Extract all lines that hold the string "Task".

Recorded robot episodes
○ ○ ○ ○

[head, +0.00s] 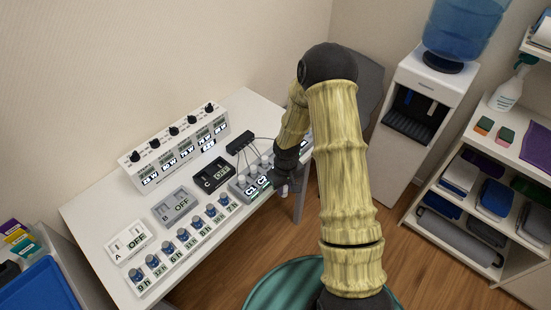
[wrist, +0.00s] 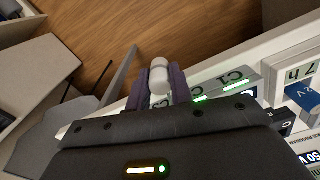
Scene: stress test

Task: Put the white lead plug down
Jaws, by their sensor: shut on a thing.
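A white lead plug (wrist: 159,78) is in the wrist view, a small rounded white piece. My gripper (wrist: 160,92) is shut on it, with one purple-grey finger on each side. In the wrist view it shows against the wooden floor, close to a grey block labelled C1 (wrist: 228,82). In the head view my gripper (head: 284,178) is at the right edge of the white table (head: 92,210), beside the same grey block (head: 238,190). The plug in my gripper is too small or hidden to tell there. Dark leads run from a black box (head: 240,142) towards the block.
Boxes marked A (head: 128,243), B (head: 175,206) and C (head: 214,174) read OFF. Several blue-topped pieces stand in a labelled row along the front (head: 182,234). A white panel with knobs (head: 175,150) stands behind. A grey chair (head: 366,90) is beyond my arm.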

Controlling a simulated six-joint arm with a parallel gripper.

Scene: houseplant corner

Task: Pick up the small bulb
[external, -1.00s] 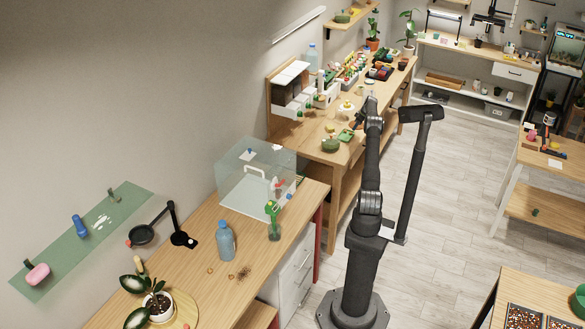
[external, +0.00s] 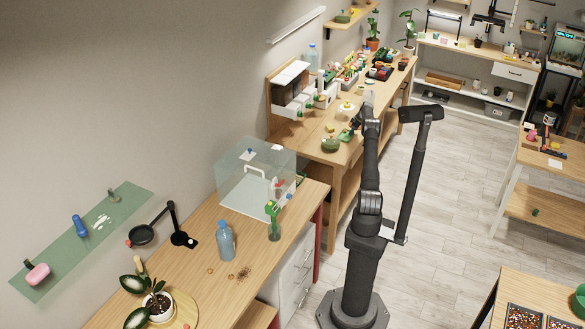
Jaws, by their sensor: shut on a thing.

○ ○ ○ ○

[REPLY]
Task: Put the white lead plug down
Task: Pick up the small bulb

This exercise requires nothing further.